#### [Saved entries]

"""

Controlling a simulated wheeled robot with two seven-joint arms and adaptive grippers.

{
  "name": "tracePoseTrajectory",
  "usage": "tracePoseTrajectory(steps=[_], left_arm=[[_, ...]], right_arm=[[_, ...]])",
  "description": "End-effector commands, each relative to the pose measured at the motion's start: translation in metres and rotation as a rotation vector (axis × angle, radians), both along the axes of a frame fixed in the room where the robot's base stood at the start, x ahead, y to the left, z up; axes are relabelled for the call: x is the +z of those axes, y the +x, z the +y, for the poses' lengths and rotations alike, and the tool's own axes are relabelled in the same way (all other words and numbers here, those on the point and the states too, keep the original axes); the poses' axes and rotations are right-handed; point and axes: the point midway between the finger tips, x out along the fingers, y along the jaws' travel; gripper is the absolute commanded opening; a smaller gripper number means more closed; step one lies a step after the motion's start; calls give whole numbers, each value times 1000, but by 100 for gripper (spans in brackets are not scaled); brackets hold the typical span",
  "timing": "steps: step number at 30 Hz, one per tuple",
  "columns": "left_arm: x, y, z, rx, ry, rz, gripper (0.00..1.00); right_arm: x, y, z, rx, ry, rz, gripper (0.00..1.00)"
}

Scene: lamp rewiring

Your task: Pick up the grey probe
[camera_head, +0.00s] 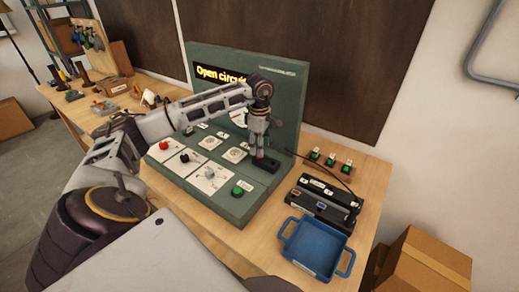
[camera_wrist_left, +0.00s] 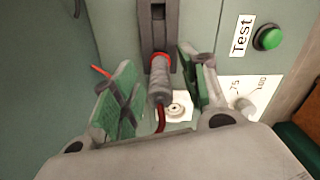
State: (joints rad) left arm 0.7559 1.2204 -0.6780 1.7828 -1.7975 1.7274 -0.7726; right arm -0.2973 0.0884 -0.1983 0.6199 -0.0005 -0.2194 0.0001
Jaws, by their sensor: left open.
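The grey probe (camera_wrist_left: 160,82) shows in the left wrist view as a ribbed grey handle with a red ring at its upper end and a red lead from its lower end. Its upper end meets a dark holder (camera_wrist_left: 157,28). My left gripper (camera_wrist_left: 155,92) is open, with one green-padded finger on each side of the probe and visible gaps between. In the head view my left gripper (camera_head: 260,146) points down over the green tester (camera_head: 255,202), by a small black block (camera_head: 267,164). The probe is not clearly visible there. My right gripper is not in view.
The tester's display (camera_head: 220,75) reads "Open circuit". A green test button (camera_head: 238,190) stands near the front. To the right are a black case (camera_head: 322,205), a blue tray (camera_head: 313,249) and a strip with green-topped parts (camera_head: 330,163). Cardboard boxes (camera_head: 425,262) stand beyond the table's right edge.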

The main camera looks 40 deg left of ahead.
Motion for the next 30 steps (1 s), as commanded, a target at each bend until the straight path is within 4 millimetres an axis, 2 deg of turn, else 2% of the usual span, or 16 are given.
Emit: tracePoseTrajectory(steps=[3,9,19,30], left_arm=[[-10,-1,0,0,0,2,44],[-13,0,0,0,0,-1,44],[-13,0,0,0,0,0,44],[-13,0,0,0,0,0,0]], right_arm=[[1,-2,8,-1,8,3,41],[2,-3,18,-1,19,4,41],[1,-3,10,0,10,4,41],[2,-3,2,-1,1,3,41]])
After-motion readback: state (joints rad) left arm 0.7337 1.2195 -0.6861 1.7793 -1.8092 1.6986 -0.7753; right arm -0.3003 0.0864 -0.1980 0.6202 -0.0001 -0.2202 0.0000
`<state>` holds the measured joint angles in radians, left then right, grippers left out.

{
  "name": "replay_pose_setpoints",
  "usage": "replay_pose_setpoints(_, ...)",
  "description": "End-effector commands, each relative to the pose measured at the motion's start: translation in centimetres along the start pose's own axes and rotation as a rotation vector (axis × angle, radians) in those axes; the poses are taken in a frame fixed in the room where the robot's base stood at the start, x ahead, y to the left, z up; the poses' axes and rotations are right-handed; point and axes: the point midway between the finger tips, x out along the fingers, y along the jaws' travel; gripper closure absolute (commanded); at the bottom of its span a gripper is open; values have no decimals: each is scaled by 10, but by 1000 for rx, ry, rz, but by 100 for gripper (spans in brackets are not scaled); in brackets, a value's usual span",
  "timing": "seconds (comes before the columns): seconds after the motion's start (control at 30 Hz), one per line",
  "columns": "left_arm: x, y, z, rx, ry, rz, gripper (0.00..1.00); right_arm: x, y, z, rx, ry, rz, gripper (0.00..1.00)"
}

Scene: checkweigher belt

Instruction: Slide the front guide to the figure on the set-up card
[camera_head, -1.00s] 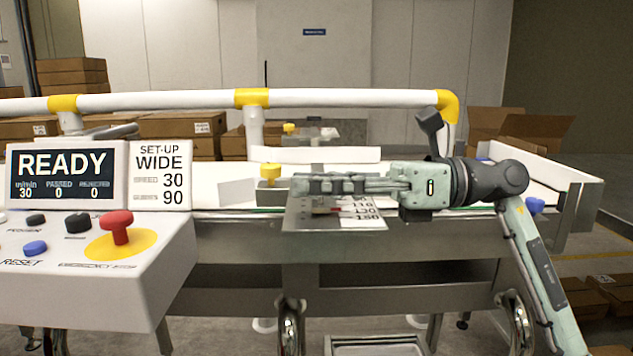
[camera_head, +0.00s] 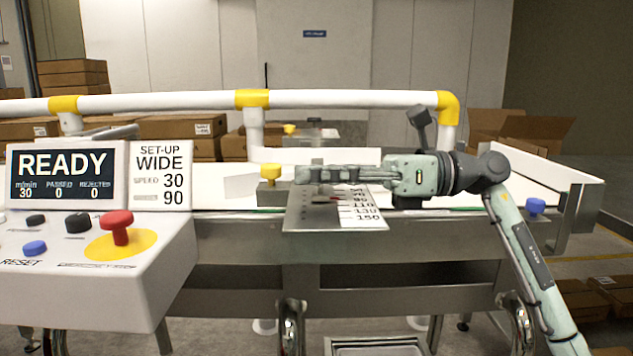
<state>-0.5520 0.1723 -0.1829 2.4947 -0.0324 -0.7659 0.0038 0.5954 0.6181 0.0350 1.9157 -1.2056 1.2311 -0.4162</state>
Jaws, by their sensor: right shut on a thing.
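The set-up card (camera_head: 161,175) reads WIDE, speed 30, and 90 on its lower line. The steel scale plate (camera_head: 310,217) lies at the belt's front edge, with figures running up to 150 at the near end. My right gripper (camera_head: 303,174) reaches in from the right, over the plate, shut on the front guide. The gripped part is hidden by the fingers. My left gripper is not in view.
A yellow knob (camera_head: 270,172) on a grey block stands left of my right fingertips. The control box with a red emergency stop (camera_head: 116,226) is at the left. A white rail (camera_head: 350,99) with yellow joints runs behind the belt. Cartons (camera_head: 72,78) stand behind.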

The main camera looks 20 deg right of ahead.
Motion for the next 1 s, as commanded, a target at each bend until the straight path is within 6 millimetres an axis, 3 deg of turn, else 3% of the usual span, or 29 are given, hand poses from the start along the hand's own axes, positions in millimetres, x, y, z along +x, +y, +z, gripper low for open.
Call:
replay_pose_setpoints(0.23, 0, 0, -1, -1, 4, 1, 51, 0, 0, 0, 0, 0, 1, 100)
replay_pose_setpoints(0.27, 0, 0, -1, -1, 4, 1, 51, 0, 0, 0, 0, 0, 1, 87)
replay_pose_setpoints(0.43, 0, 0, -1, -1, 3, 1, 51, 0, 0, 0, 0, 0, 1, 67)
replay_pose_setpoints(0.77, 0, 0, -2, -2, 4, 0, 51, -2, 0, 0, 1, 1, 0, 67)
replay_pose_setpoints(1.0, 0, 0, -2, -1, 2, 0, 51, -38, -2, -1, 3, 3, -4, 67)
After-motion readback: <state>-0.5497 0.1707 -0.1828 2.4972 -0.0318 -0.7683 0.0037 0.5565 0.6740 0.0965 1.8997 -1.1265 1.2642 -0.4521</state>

"""

#### [Problem to work on]
Consider the entries above and return each line with the string "within".

#### [The response]
Motion for the next 30 steps (1 s), as commanded, a target at each bend until the straight path is within 4 millimetres an axis, 2 deg of turn, else 2% of the usual span, or 16 are given.
Motion for the next 1 s, as commanded, a target at each bend until the straight path is within 6 millimetres an axis, 3 deg of turn, else 3% of the usual span, or 29 are given, hand poses from the start along the hand's own axes, positions in millimetres, x, y, z along +x, +y, +z, gripper low for open.

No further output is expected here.